| INSTRUCTIONS FOR THE TASK |
Starting from the top of the material, restate each line exactly until the line that contains "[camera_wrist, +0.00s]", which is also copied. Pictures are excluded.

| SUPPLIED MATERIAL |
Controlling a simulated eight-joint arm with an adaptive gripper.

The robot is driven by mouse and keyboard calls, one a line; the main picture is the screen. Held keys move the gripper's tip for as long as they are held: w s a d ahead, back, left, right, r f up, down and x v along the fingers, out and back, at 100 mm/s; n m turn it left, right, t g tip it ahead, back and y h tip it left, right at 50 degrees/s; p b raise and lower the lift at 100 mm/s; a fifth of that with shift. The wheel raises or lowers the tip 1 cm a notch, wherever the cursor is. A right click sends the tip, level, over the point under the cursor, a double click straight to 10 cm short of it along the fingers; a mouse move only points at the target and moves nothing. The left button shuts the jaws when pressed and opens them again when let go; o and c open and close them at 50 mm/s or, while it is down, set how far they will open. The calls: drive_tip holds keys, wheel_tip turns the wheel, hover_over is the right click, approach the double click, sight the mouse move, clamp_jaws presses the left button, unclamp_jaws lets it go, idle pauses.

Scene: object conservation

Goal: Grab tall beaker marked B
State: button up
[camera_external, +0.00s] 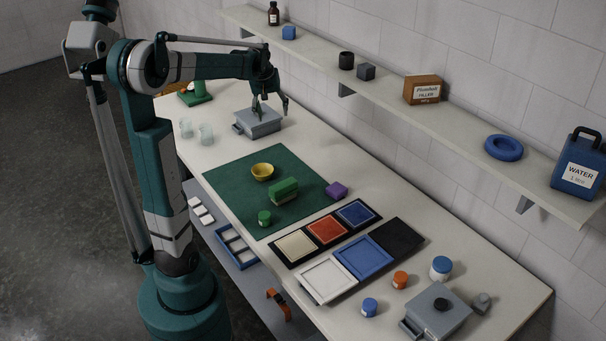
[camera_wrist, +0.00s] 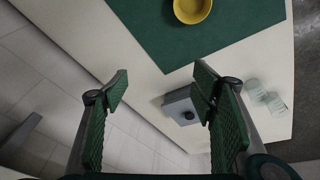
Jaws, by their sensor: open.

| ANSWER TO THIS EXERCISE |
Controlling a simulated eight-joint arm with an adaptive gripper.

The robot is driven by mouse and keyboard calls, one a line; the main picture is the screen. Held keys move the gripper's tip for as long as they are held: w s a d ahead, back, left, right, r f up, down and x v along the fingers, out and back, at 100 mm/s; n m turn it left, right, t g tip it ahead, back and y h tip it left, right at 50 degrees/s; p b raise and lower the lift at 100 mm/s; a fifth of that with shift. The wheel raises or lowers the tip 1 cm a notch, wherever the cursor is. A right click sends the tip, level, over the point under the cursor, a double click straight to 10 cm short of it along the fingers; a mouse move only points at the target and moves nothing. The left button shuts the jaws when pressed and opens them again when let go; o and c open and close them at 50 mm/s or, while it is down, set how far they will open. The calls: drive_tip holds keys, wheel_tip turns the wheel, hover_over is the right click, approach the double click, sight the mouse move, clamp_jaws presses the left button, unclamp_jaws lets it go, idle pauses.

Scene: object conservation

Goal: Grab tall beaker marked B
State: button up
[camera_external, +0.00s] 
[camera_wrist, +0.00s] 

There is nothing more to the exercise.